Intel Takes On Chip-Production King Taiwan Semiconductor

Setting the stage to win some of Apple’s business
Silicon wafers made by Taiwan Semiconductor Manufacturing Co. on Jan. 16, 2013Photograph by Maurice Tsai/Bloomberg

Like most Silicon Valley chip-design specialists, Altera has long adhered to a trusted formula: Design semiconductors at home; produce them in Asia. For the San Jose (Calif.)-based company, which sells phone-equipment processors, that’s meant outsourcing production to Taiwan Semiconductor Manufacturing Co., whose cutting-edge chipmaking plants save customers the $4 billion or more it’d cost to build their own. TSMC is the leader in the $39.3 billion contract manufacturing industry for chips—the so-called foundry business—taking roughly $7 per smartphone sold.
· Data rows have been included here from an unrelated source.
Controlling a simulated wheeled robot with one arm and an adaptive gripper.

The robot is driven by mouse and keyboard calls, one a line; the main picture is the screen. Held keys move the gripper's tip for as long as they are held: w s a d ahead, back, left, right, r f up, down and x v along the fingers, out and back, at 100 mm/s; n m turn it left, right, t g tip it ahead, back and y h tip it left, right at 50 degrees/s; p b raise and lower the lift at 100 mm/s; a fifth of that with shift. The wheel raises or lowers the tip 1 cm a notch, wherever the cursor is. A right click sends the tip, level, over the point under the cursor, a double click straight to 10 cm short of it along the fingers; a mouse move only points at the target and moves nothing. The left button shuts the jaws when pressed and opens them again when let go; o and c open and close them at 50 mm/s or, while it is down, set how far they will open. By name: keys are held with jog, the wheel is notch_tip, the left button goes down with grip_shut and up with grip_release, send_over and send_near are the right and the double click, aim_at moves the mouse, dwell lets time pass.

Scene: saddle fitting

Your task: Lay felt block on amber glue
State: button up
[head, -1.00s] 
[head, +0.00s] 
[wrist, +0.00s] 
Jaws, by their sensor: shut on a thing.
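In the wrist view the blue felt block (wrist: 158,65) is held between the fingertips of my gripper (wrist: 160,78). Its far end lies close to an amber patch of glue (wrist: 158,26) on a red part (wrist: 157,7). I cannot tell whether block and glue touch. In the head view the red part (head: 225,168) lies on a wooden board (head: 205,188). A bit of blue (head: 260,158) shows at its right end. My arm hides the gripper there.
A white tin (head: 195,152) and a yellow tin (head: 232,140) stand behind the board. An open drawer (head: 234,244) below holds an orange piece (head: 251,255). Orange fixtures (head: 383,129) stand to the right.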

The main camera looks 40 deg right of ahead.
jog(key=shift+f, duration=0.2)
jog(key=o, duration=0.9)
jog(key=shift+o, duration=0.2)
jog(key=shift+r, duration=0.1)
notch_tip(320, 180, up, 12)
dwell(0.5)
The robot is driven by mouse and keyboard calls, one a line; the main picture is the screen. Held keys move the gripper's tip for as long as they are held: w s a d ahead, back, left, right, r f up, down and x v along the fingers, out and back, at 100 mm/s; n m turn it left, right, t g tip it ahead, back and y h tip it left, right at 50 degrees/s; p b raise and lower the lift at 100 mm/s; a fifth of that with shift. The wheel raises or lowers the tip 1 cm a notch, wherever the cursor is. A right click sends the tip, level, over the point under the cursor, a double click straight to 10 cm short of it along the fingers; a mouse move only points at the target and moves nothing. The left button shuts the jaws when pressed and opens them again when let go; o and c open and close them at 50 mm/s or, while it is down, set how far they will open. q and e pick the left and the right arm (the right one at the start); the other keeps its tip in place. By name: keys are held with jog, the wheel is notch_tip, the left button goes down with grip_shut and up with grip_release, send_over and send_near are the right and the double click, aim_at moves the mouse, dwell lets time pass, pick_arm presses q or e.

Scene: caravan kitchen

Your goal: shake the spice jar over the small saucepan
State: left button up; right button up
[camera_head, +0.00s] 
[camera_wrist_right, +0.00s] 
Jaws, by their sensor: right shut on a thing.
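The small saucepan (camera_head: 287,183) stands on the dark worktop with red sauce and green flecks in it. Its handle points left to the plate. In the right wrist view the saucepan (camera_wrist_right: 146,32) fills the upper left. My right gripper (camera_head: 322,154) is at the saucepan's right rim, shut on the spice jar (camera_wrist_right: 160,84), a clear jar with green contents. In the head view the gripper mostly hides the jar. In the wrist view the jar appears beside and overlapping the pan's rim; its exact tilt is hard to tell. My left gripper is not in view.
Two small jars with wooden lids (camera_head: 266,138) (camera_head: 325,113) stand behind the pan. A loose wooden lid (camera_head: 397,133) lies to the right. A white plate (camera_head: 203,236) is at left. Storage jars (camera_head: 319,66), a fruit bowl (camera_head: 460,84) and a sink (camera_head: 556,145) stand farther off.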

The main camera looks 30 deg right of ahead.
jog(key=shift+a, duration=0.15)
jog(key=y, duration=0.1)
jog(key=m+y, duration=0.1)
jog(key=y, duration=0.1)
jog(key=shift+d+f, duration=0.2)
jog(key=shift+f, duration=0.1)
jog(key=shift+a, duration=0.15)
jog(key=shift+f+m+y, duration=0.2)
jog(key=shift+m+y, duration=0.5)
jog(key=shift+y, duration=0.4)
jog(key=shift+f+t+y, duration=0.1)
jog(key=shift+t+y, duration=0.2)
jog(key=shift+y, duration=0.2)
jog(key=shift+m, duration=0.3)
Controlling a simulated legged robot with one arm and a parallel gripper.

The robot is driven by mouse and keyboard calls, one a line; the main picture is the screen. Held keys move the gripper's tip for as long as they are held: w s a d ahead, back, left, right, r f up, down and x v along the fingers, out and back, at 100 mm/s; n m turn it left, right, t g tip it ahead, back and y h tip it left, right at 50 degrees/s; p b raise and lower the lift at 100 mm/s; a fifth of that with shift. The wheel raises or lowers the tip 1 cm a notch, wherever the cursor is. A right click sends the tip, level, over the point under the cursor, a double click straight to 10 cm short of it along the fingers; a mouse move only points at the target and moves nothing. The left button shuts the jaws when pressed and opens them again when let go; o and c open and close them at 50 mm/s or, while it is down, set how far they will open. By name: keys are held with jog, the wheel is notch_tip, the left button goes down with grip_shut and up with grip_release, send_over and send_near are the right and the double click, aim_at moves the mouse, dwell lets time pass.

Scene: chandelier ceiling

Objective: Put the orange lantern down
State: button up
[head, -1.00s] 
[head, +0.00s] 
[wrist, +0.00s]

In late February, though, Altera announced that it’s taking its advanced chip orders to Intel, which has traditionally focused on making its own microprocessors rather than producing those of other firms. With PC sales in the doldrums, the world’s biggest chipmaker needs to find new uses for its excess production capacity. Winning business from Altera “is a huge confidence boost for our team,” says Sunit Rikhi, Intel’s vice president in charge of its foundry business.